An exact copy of all the data is required, with pictures left out.
-- START OF DATASET SECTION --
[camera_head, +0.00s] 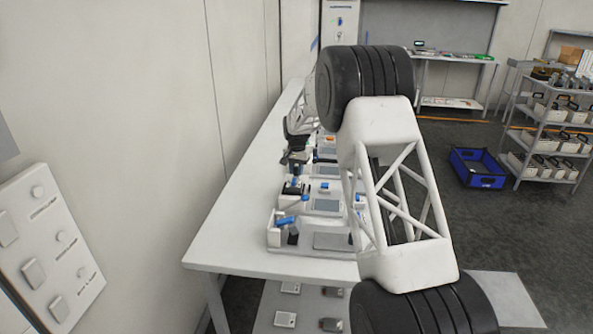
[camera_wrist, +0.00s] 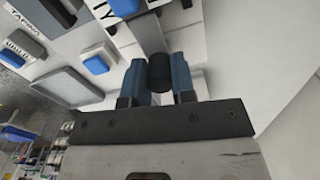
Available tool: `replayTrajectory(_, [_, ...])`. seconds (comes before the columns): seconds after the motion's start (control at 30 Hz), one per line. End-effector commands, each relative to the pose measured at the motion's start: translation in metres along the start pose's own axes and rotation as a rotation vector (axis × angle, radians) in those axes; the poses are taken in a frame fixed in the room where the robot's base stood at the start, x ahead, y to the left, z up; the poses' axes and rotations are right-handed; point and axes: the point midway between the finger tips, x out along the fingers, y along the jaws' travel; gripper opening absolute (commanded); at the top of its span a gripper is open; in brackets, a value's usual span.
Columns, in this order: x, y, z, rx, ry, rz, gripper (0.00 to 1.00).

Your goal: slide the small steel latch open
-- END OF DATASET SECTION --
EXERCISE SOLUTION -
[camera_head, +0.00s] 
[camera_wrist, +0.00s] 
Available tool: `replayTrajectory(_, [_, ...])`. seconds (comes before the columns): seconds after the motion's start (control at 30 Hz), one per line. End-effector commands, each relative to the pose measured at the motion's start: translation in metres along the start pose's own axes and rotation as a rotation vector (axis × angle, radians) in those axes; the poses are taken in a frame fixed in the room where the robot's base stood at the start, x ahead, y to the left, z up; the poses' axes and rotations are right-handed; point and axes: the point midway between the finger tips, x out along the fingers, y along the jaws' travel; gripper opening absolute (commanded); at the top of its span a gripper is open; in brackets, a value's usual span.
Columns, in this order: x, y, z, rx, ry, rz, gripper (0.00 to 1.00).

Your goal: slide the small steel latch open

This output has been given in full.